> **Exercise prompt**: Using the data below, output the first line and every line after it up to and including the line containing "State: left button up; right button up", exactly as written and with nothing added.

> **Provided data**:
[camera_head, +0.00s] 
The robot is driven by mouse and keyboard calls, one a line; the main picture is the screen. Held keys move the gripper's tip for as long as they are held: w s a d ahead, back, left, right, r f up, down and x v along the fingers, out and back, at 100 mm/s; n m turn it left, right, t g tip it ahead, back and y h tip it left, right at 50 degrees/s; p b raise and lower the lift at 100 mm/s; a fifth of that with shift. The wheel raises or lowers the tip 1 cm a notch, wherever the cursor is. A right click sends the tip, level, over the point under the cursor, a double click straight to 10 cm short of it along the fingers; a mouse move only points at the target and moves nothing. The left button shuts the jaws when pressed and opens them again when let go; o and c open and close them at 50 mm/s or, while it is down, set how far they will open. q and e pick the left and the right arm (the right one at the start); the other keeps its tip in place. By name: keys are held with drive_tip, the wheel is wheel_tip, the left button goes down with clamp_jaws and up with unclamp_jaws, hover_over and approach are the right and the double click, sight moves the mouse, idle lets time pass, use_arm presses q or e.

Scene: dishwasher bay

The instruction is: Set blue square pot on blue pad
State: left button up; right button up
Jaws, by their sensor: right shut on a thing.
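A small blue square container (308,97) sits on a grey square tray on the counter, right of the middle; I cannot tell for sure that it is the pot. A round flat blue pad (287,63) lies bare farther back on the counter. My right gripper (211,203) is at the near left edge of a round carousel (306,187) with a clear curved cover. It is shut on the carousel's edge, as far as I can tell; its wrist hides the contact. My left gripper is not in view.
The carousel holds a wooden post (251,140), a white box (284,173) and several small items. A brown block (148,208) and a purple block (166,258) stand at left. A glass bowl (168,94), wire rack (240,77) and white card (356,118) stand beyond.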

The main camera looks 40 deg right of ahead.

> **Final answer**:
[camera_head, +0.00s] 
The robot is driven by mouse and keyboard calls, one a line; the main picture is the screen. Held keys move the gripper's tip for as long as they are held: w s a d ahead, back, left, right, r f up, down and x v along the fingers, out and back, at 100 mm/s; n m turn it left, right, t g tip it ahead, back and y h tip it left, right at 50 degrees/s; p b raise and lower the lift at 100 mm/s; a fifth of that with shift. The wheel raises or lowers the tip 1 cm a notch, wherever the cursor is. A right click sends the tip, level, over the point under the cursor, a double click straight to 10 cm short of it along the fingers; a mouse move only points at the target and moves nothing. The left button shuts the jaws when pressed and opens them again when let go; o and c open and close them at 50 mm/s or, while it is down, set how far they will open. q and e pick the left and the right arm (the right one at the start); the other keeps its tip in place. By name: keys are held with drive_tip, the wheel is wheel_tip, the left button goes down with clamp_jaws and up with unclamp_jaws, hover_over and approach are the right and the double click, sight moves the mouse, idle lets time pass, use_arm presses q or e.

Scene: dishwasher bay

The instruction is: Set blue square pot on blue pad
State: left button up; right button up

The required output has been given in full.